_EXERCISE:_ Only the lines from the one containing "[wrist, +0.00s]" through the final line of the material below should be output, exactly as they stand.

====

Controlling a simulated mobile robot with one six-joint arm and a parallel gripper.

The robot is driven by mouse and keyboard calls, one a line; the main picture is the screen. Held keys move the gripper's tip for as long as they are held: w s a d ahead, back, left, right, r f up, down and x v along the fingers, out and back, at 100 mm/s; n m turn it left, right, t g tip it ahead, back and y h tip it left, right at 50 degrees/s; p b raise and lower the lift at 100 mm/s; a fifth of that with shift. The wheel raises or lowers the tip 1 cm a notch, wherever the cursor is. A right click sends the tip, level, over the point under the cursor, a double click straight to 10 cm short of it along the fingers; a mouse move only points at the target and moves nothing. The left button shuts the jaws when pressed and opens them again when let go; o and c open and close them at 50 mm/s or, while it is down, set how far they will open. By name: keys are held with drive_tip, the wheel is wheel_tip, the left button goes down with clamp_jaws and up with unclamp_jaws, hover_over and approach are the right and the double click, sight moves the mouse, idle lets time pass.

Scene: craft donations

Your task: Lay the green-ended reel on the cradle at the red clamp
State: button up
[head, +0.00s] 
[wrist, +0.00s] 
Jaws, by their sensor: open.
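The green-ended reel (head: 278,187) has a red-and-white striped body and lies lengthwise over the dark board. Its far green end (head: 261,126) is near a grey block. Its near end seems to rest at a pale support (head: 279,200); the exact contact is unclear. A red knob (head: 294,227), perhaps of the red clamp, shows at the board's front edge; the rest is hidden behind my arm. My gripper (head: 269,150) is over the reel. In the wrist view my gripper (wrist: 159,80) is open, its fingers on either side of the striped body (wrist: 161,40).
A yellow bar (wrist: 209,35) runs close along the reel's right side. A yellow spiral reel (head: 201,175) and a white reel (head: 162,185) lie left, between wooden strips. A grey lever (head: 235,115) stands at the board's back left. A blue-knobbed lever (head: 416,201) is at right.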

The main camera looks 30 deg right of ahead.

====

_ANSWER TO THE TASK:_
[wrist, +0.00s] 
Jaws, by their sensor: open.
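The green-ended reel (head: 278,187) has a red-and-white striped body and lies lengthwise over the dark board. Its far green end (head: 261,126) is near a grey block. Its near end seems to rest at a pale support (head: 279,200); the exact contact is unclear. A red knob (head: 294,227), perhaps of the red clamp, shows at the board's front edge; the rest is hidden behind my arm. My gripper (head: 269,150) is over the reel. In the wrist view my gripper (wrist: 159,80) is open, its fingers on either side of the striped body (wrist: 161,40).
A yellow bar (wrist: 209,35) runs close along the reel's right side. A yellow spiral reel (head: 201,175) and a white reel (head: 162,185) lie left, between wooden strips. A grey lever (head: 235,115) stands at the board's back left. A blue-knobbed lever (head: 416,201) is at right.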

The main camera looks 30 deg right of ahead.

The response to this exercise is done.